**DATA**

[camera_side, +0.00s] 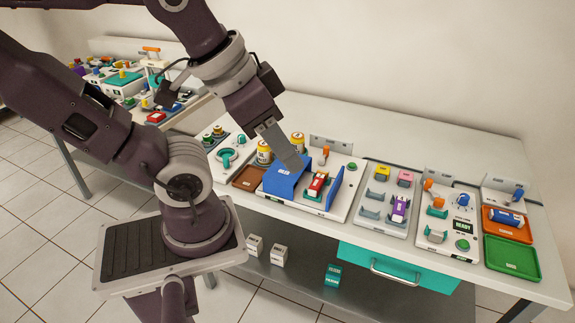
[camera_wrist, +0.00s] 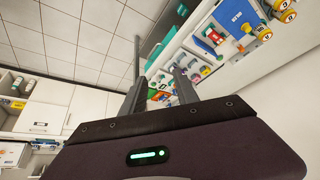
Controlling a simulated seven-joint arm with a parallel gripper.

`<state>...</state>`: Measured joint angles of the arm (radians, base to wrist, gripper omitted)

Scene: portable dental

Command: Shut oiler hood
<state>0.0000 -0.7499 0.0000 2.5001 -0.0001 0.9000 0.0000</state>
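The oiler hood is a blue cover (camera_side: 283,177) on the left half of a white oiler unit (camera_side: 296,206) in the side view. A red handpiece (camera_side: 317,184) lies uncovered to its right, and a blue upright panel (camera_side: 336,188) stands beyond it. The hood stands open. My gripper (camera_side: 294,162) points down at the hood's upper right edge in the side view; I cannot tell whether it touches. In the wrist view the two fingers (camera_wrist: 158,92) stand apart with nothing seen between them. The blue hood (camera_wrist: 236,20) shows there at upper right, beyond the fingers.
White-and-orange jars (camera_side: 264,153) stand behind the hood, beside a brown tray (camera_side: 246,178). To the right are a holder with a purple handpiece (camera_side: 399,208), a panel marked READY (camera_side: 463,226), an orange tray (camera_side: 503,221) and a green tray (camera_side: 511,258).

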**GIVEN EXERCISE**
Write out an exact copy of the listing, first line through the line containing "Command: Shut oiler hood", with the pictures left out.

**EXERCISE OUTPUT**
[camera_side, +0.00s] 
[camera_wrist, +0.00s] 
Controlling a simulated seven-joint arm with a parallel gripper.

`<state>...</state>`: Measured joint angles of the arm (radians, base to wrist, gripper omitted)

Scene: portable dental

Command: Shut oiler hood

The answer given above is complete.